Alberoni, au reste, avait un prétexte tout trouvé pour dissiper les premiers soupçons : il armait contre les Turcs; il l’avait promis au pape, qui l’avait fait cardinal. Il trompa si bien son monde, que le nonce Aldovrandi et l’ambassadeur vénitien Mocenigo, d’abord fort inquiets, vivaient dans la plus complète illusion. Les ministres de France et d’Angleterre n’étaient pas si crédules. Ils demandèrent une audience au roi, qui les renvoya au cardinal, et Alberoni répondit dans un langage hautain et énigmatique que le roi était maître chez lui, que les armemens de l’Espagne au surplus n’avaient d’autre objet que le maintien d’une paix conforme au juste équilibre de l’Europe aussi bien qu’à l’honneur des souverains catholiques.
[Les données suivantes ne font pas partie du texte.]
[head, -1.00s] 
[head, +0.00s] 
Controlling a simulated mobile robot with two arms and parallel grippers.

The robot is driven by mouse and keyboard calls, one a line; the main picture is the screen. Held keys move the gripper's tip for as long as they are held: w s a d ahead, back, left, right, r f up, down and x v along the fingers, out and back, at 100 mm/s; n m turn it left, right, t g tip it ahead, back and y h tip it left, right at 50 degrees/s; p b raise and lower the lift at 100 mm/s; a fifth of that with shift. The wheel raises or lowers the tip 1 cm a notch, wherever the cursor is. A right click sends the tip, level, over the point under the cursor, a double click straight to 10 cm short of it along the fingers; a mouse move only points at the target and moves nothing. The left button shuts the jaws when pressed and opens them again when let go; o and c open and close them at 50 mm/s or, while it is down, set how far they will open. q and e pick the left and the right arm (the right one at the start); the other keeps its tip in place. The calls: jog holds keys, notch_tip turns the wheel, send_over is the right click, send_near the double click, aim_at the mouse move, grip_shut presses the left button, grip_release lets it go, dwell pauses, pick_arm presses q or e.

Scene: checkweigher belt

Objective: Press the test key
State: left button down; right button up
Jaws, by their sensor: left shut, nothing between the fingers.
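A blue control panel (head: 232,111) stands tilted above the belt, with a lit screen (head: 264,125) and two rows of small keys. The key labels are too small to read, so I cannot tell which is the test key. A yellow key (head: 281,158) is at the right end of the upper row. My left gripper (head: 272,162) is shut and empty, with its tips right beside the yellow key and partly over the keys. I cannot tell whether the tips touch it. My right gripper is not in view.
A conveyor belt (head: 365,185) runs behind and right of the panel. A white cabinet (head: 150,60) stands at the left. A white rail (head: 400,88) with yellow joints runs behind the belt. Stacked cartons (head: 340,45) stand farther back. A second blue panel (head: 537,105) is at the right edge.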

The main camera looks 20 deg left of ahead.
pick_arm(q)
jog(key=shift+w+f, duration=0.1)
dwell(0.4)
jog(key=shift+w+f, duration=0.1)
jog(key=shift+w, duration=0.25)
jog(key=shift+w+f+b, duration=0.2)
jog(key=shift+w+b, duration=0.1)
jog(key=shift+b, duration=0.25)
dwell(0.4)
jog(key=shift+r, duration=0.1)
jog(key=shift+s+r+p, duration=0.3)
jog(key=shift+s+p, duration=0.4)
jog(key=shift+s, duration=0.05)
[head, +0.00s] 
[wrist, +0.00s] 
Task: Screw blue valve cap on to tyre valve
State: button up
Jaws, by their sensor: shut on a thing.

L’explication n’avait pas de quoi rassurer les diplomates, d’autant plus que les armemens continuaient plus que jamais. Alberoni avait gagné un peu de temps. Bientôt pressé de nouveau par les agens étrangers et ne pouvant plus dissimuler ce qui était trop visible, il dit tout bas et en confidence qu’il s’agissait de la conquête d’Oran : après quoi les ministres de France et d’Angleterre ne doutèrent plus que le fourbe cardinal ne méditât un dessein tout différent et ne préparât quelque surprise à l’Europe.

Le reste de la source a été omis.